Did you notice the "split" clues? To [Split up] is to END IT. To [Split (up)] is to DIVVY up. And further down in the puzzle, [Split] clues FLEE. Nice! I don't love building an entire theme around "things that mean ___," but having such a trio dropped into the puzzle as a bonus is sweet.

Updated Thursday evening:

Ben Tausig's Ink Well/Chicago Reader crossword. "Status Symbols"

Whoa, where did the day go? Without further ado, let's explain the theme. In the IM world, one sets one's status. I'm not a big user of instant messaging, so the theme entries came to me thanks to their straight clues, not based on any keen familiarity with IM status designations.
  • [Imaginative child's companion, perhaps] is an INVISIBLE FRIEND. I prefer "imaginary friend," but if you set your IM status to "imaginary," I'm not sure anyone could contact you.
  • In sports, an AWAY GAME is an [Occasion for facing a hostile crowd].
  • The [Devil's tools, it's said] are IDLE HANDS.
  • [Reshining the pencils, e.g.] would indeed be BUSYWORK, which is defined as "work that keeps a person busy but has little value in itself." Hmm, shining pencils again does indeed have little value.
  • AVAILABLE CREDIT is the [Amount left on a card].

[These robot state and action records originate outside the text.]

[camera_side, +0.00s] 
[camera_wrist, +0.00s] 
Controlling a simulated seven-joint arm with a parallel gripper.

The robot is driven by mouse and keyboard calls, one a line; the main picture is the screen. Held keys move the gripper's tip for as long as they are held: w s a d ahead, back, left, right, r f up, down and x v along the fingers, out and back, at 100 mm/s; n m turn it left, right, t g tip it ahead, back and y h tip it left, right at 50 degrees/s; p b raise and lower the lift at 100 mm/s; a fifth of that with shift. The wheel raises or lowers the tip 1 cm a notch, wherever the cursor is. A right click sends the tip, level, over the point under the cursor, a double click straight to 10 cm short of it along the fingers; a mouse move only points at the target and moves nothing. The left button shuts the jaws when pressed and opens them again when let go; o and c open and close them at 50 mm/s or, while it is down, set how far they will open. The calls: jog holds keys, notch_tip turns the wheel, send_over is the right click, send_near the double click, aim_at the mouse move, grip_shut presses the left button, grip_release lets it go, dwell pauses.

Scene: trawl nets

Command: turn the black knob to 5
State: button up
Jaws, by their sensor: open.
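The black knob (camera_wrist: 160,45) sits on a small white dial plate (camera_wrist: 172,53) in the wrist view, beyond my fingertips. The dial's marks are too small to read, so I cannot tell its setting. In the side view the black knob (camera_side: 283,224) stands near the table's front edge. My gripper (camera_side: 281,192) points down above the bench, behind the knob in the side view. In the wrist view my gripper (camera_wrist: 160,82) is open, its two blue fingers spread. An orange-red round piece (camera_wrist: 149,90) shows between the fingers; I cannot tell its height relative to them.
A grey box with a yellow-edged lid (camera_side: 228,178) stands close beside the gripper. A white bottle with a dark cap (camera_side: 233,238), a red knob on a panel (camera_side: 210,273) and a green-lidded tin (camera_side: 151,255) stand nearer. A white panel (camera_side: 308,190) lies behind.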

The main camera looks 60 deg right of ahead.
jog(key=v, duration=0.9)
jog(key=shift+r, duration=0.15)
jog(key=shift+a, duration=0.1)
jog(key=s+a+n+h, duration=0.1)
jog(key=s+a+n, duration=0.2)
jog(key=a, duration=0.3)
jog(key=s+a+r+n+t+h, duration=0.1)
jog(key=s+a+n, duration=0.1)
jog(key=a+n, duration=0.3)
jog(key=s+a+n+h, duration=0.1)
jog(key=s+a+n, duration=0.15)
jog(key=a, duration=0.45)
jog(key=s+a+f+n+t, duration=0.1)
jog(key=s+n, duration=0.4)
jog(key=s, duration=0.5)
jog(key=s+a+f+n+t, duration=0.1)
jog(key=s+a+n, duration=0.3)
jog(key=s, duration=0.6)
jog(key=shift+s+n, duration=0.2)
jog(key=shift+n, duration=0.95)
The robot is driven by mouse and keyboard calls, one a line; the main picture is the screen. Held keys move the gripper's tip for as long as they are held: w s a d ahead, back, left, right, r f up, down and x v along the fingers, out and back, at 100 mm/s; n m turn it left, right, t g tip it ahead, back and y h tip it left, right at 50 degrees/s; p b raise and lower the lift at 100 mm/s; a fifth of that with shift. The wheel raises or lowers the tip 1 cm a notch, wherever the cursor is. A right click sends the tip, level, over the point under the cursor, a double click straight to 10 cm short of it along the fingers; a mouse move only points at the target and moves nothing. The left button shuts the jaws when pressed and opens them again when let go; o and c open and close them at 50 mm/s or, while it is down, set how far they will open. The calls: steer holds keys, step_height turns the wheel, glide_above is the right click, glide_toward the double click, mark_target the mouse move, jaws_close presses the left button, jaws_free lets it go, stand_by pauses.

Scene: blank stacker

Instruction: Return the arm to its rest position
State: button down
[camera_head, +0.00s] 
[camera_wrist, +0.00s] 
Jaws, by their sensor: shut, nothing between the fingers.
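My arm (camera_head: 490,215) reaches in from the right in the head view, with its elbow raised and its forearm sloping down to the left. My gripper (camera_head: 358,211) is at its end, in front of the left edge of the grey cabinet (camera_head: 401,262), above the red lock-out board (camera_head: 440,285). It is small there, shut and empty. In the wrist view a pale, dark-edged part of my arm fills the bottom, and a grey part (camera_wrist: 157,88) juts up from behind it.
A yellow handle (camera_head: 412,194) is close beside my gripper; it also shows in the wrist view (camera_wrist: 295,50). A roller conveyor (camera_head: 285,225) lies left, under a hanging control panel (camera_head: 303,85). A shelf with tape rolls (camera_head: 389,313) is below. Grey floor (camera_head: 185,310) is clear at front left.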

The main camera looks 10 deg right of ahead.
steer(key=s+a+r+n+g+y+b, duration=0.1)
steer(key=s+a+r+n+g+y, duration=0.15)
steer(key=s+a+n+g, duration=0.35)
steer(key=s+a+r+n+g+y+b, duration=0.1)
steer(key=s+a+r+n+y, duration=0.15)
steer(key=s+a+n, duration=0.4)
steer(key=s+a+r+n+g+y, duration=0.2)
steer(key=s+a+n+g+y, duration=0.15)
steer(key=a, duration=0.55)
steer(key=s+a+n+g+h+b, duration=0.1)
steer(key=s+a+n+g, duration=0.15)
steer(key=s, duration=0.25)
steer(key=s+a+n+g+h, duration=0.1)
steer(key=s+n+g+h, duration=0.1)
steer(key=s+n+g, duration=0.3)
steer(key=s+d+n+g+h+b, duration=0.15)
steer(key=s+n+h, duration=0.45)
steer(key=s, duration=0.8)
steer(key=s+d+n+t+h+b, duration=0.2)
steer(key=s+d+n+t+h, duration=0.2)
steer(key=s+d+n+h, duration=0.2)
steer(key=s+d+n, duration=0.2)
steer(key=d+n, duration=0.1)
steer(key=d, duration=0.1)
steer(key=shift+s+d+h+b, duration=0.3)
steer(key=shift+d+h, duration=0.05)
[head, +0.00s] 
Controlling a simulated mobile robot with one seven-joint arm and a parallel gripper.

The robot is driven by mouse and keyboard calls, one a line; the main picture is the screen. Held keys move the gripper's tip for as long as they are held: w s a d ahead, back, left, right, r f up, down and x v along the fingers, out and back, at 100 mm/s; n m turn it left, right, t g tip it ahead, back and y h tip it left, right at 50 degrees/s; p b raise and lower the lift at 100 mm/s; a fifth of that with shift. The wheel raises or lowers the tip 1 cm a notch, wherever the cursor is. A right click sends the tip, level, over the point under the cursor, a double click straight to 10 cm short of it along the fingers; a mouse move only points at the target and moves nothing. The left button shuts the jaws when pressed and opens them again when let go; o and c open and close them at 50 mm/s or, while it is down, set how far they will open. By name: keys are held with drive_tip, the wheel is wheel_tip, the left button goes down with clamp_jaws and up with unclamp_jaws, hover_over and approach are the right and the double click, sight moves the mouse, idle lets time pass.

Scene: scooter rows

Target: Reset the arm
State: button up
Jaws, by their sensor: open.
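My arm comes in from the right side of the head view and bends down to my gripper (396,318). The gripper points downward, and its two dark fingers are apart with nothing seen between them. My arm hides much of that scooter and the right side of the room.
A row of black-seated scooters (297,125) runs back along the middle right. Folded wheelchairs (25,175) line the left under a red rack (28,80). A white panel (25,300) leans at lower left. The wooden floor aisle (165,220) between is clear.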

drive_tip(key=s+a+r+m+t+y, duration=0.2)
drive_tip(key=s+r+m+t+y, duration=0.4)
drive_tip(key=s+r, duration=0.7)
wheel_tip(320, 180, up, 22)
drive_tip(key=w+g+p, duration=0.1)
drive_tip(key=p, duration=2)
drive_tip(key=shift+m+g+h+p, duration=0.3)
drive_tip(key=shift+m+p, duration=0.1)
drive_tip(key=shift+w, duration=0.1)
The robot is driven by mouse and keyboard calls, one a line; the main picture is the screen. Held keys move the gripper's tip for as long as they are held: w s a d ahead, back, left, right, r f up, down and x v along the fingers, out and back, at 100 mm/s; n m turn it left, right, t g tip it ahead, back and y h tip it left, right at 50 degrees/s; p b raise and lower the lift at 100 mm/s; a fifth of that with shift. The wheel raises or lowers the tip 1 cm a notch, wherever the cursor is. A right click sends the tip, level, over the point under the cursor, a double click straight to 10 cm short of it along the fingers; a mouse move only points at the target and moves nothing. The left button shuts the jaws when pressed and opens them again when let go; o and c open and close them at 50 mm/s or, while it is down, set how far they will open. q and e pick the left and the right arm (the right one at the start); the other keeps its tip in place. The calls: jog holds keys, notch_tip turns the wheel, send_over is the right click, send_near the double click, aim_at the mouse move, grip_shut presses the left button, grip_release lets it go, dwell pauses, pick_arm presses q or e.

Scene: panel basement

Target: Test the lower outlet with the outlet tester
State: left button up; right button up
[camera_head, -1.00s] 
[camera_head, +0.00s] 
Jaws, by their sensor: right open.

Nice corners in this grid—look at all those 6's, 7's, and 8's. Two popular websites are in the puzzle: FLICKR is the photo site, a [Picasa alternative], and TWITTER is the [Site with the tagline "What are you doing?"]. I'm OrangeXW on Twitter. Very rarely do my tweets actually say what I'm doing at that moment. I think people like Maureen Dowd who disdain Twitter tend to think that's all it is—that people are giving pointless and dull rundowns of their daily routine. But no. There's sharing of links and information, wiseacre observations, interesting musings and epiphanies. It's not at all an "I had oatmeal this morning" thing.